Badan Standardisasi Nasional
  • A
  • A

Dunia Butuh Standar Pengukuran Karbon

  • Selasa, 01 Juni 2010
  • 2158 kali

Konferensi Perubahan Iklim, Deforestasi, dan Standardisasi di Bali



Hutan merupakan salah satu faktor yang paling penting untuk mengurangi emisi gas rumah kaca (Greenhouse Gases – GHG ). Di sisi lain, deforestasi dan degradasi hutan saat ini berkontribusi sebesar 20 persen sebagai penghasil emisi gas rumah kaca.
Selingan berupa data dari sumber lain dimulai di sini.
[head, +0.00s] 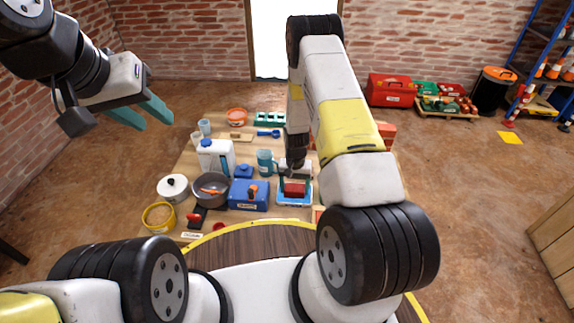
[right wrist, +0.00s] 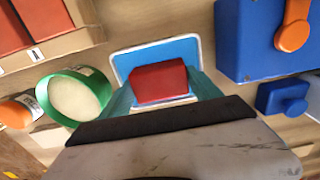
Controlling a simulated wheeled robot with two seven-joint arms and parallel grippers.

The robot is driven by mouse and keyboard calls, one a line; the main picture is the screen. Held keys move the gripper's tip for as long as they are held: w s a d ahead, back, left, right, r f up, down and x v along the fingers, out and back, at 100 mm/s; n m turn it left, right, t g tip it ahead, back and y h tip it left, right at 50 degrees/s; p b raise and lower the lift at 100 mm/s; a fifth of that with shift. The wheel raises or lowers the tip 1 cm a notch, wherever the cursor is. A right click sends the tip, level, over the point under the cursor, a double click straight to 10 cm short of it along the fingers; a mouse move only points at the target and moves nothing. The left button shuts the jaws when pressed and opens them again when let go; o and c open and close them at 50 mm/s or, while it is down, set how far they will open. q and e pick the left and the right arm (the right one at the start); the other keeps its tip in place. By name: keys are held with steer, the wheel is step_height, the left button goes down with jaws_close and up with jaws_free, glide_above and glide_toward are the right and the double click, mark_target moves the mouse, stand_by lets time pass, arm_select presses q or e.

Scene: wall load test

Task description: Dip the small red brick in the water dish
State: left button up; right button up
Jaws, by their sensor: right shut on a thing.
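The small red brick (head: 294,189) shows at the low end of my right arm in the head view, over the blue, white-rimmed water dish (head: 306,200). In the right wrist view the brick (right wrist: 160,80) sits between the teal fingers of my right gripper (right wrist: 163,95), which is shut on it. The dish (right wrist: 178,50) lies behind and below the brick there. I cannot tell whether the brick touches the water. My left gripper (head: 156,124) is open and empty, high at the left, away from the table.
A blue box (head: 248,196) with an orange latch stands left of the dish. In the right wrist view a green-rimmed round container (right wrist: 75,97) is close by on the left.

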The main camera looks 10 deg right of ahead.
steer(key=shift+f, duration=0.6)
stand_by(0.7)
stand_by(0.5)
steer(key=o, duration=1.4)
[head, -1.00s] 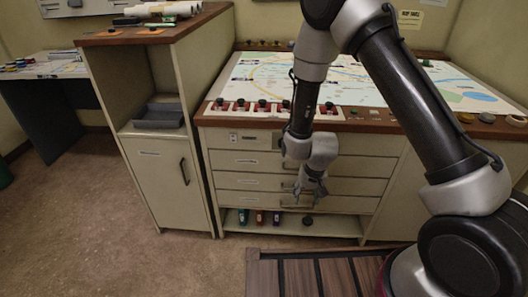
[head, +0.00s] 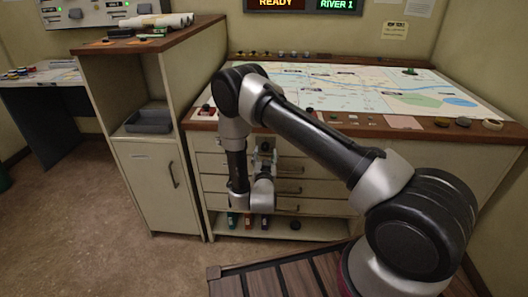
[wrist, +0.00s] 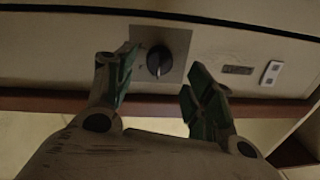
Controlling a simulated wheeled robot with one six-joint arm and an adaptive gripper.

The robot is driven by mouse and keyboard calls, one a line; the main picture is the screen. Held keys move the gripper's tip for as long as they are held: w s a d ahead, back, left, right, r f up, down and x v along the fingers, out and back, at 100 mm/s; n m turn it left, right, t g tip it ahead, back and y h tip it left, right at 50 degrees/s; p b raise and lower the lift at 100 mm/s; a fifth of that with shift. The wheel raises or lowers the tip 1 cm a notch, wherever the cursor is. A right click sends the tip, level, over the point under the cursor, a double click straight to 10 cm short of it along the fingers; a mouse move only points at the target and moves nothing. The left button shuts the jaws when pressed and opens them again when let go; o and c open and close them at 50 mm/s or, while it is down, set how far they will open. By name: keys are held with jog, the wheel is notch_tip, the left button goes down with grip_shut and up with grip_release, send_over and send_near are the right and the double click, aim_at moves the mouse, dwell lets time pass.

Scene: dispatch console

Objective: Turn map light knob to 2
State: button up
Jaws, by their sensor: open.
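A black round knob (wrist: 159,60) sits on a square grey metal plate on the pale front panel, seen in the wrist view. Faint marks show on the plate, too small to read. My gripper (wrist: 163,64) is open and empty, with one green-padded finger left of the knob and the other to its right. Both fingers appear apart from the knob; I cannot tell the depth exactly. In the head view my gripper (head: 264,152) is at the upper front of the drawer cabinet, under the map table edge. The knob does not show clearly there, behind my arm.
A small dark label (wrist: 238,70) and a white plate (wrist: 272,73) sit right of the knob in the wrist view. The map table (head: 340,90) is above, with a brown edge. Drawers (head: 300,187) lie below. A tall cabinet (head: 150,185) stands at left.

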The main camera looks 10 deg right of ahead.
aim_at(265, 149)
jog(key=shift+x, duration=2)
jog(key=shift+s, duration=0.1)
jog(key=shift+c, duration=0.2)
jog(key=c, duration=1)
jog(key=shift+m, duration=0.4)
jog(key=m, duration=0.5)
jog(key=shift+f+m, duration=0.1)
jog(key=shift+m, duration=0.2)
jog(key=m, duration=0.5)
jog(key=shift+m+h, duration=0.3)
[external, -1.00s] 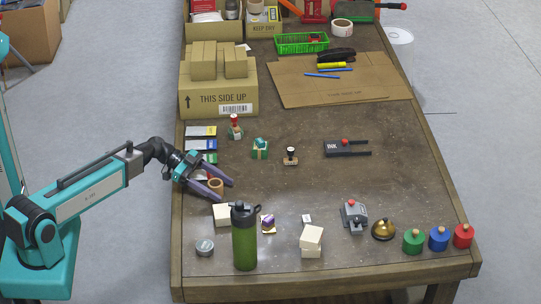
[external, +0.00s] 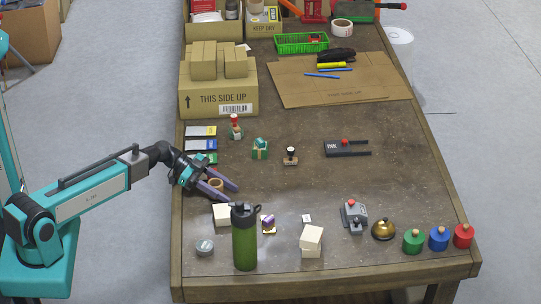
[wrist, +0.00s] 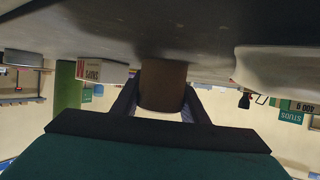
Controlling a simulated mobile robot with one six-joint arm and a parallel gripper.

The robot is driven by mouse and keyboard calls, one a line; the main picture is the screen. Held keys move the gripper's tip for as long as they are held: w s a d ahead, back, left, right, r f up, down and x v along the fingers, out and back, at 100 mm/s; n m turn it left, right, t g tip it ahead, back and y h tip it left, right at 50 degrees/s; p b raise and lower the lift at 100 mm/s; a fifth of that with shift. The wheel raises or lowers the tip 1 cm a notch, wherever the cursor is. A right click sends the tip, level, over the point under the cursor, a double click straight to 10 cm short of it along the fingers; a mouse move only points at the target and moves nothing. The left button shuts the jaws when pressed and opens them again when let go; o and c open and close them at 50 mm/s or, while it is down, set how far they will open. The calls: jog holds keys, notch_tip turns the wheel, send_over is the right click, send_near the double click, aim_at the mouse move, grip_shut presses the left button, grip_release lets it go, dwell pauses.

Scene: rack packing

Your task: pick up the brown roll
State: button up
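The brown roll (external: 216,184) stands on the table near its left edge, between the fingers of my gripper (external: 226,188). In the wrist view the brown roll (wrist: 163,85) sits between the two dark fingers (wrist: 160,102), one on each side. The fingers are apart and look open around it. I cannot tell whether either finger touches it. Part of the roll is hidden by the near finger in the external view.
A grey tape roll (external: 204,247) lies near the front left. Coloured cards (external: 200,145) lie behind the gripper. The table middle is mostly clear.

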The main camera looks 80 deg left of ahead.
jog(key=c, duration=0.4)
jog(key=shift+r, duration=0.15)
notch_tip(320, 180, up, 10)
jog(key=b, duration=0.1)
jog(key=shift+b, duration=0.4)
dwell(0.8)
Sehingga metodologi mengukur dan menghitung stok karbon hutan serta deforestasi menjadi hal yang sangat penting, karena dapat menjadi penyebab perubahan iklim dan pemanasan global. Oleh karena itu, terdapat kebutuhan untuk mengkonsolidasikan semua variasi metodologi agar diperoleh satu metode yang dapat digunakan bersama sebagai standar nasional atau internasional.


Badan Standardisasi Nasional (BSN) menyelenggarakan “Conference on Climate Change – Deforestation and Standardization” pada tanggal 31 Mei – 1 Juni 2010, di Kuta-Denpasar, Bali. Acara yang dihadiri 50 peserta dari dalam dan luar negeri ini bertujuan untuk menyelaraskan metodologi yang berkembang dalam monitoring karbon stock dan pengukuran emisi GHG dari deforestasi.
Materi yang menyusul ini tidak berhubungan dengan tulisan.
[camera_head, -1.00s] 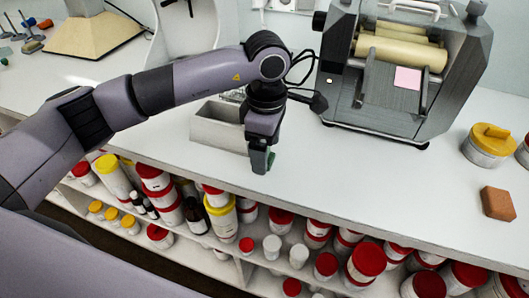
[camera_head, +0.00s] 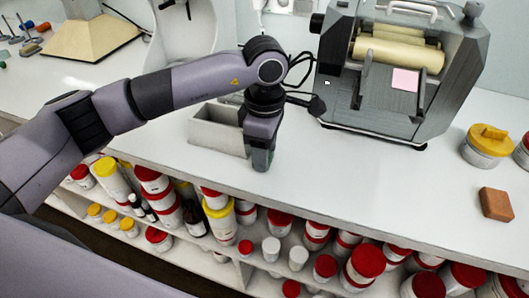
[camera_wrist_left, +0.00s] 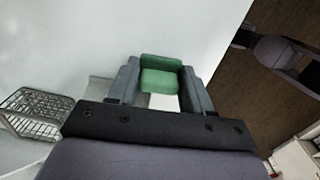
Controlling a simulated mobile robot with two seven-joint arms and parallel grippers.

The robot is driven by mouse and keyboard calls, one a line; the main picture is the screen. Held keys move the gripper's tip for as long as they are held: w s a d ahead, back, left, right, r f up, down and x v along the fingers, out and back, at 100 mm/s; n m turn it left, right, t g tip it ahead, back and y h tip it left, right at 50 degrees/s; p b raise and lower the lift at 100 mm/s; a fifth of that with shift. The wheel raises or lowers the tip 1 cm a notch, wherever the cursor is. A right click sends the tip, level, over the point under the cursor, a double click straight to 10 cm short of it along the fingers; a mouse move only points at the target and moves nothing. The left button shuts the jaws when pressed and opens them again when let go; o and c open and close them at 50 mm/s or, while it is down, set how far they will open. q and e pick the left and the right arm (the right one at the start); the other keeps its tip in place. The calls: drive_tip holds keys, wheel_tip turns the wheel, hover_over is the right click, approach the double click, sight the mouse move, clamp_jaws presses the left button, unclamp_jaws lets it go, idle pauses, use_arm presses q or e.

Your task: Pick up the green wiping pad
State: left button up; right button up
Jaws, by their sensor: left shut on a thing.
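The green wiping pad (camera_wrist_left: 162,75) shows clearly in the left wrist view, between the two fingers of my left gripper (camera_wrist_left: 161,84). The gripper is shut on it, with one finger against each side. In the head view my left gripper (camera_head: 262,160) points down over the front part of the white counter, just right of a grey open box. There the pad is mostly hidden behind the fingers. I cannot tell whether the pad touches the counter. My right gripper is not in view.
The grey open box (camera_head: 217,140) stands close to the left gripper. A roller mill (camera_head: 400,75) stands at the back. A brown block (camera_head: 497,204) and a yellow-lidded jar (camera_head: 487,142) are at the right. Shelves of jars lie below the counter's front edge. The counter's middle is clear.

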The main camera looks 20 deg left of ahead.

Acara dibuka oleh Deputi VII Menneg Lingkungan Hidup, Bidang Sarana, Prasarana & Peningkatan Kapasitas, Sudarijono (31/05/2010). Dalam kesempatan tersebut, Sudarijono membacakan sambutan Menteri Negara Lingkungan Hidup yang menyatakan bahwa sebagaimana diidentifikasi dalam komunikasi antara Indonesia dengan United Nations Framework Convention on Climate Change (UNFCCC) profil GHG dari Indonesia didominasi oleh sektor kehutanan, termasuk lahan gambut. Dari target pengurangan 0,767 ton CO2e Giga di Tahun 2020, target nasional di sektor kehutanan adalah 0,392 Giga ton CO2e dan di lahan gambut adalah 0,280 Giga ton CO2e. Jadi total kontribusi dari kehutanan dan lahan gambut diharapkan memberikan kontribusi 0,672 Giga ton CO2e atau sekitar 87,6% dari total target nasional. Dengan dukungan tambahan dari negara-negara maju, target di sektor kehutanan dan lahan gambut yang lebih tinggi, dari 1,039 ton CO2e Giga.
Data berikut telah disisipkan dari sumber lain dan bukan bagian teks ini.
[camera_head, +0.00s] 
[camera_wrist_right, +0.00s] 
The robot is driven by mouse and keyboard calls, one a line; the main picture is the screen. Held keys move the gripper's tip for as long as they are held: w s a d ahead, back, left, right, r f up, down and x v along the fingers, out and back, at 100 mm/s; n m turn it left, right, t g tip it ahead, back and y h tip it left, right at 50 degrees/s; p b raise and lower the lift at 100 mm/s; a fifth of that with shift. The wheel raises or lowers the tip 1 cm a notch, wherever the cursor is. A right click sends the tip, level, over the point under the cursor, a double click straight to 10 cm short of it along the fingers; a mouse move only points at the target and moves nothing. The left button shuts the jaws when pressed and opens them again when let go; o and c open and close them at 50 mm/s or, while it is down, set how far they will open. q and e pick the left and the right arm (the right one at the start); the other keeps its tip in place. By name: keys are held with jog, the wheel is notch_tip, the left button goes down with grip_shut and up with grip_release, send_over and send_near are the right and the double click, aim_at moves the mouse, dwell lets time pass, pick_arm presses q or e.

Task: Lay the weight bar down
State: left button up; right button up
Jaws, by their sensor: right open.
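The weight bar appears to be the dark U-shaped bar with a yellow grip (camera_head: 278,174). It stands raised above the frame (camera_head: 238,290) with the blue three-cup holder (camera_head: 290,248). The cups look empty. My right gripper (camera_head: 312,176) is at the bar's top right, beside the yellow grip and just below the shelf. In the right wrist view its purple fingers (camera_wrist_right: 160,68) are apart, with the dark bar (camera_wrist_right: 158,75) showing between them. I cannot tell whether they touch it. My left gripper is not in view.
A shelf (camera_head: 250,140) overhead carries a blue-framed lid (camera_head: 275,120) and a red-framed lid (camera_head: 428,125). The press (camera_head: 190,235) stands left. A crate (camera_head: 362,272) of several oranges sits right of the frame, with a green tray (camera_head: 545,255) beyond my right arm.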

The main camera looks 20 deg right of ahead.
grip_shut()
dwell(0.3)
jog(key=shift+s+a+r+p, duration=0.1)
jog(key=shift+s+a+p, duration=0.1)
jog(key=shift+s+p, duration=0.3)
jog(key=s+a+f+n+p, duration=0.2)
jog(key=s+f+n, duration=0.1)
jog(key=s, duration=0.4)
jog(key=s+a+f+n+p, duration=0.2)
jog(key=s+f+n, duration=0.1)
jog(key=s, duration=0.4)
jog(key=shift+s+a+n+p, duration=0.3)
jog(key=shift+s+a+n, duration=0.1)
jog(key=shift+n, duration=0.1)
Dari angka-angka ini, jelas bahwa ada kebutuhan mendesak bagi Indonesia untuk mengumpulkan semua metodologi yang diakui untuk pengukuran dan diakui praktek terbaik dalam pengelolaan hutan dan lahan gambut.


Sementara itu, Kepala BSN, Dr. Bambang Setiadi yang menjadi Keynote Speaker dalam konferensi tersebut menyampaikan mengenai pentingnya standar deforestasi bagi daerah tropis. Dalam presentasinya, Dr. Bambang Setiadi mengatakan bahwa deforestasi adalah sumber anthro-pogenic terbesar kedua lepasnya karbon dioksida ke atmosfer, setelah pembakaran bahan bakar fosil. Deforestasi tidak hanya berdampak pada kandungan karbon atmosfer, tapi juga stok karbon di tanah.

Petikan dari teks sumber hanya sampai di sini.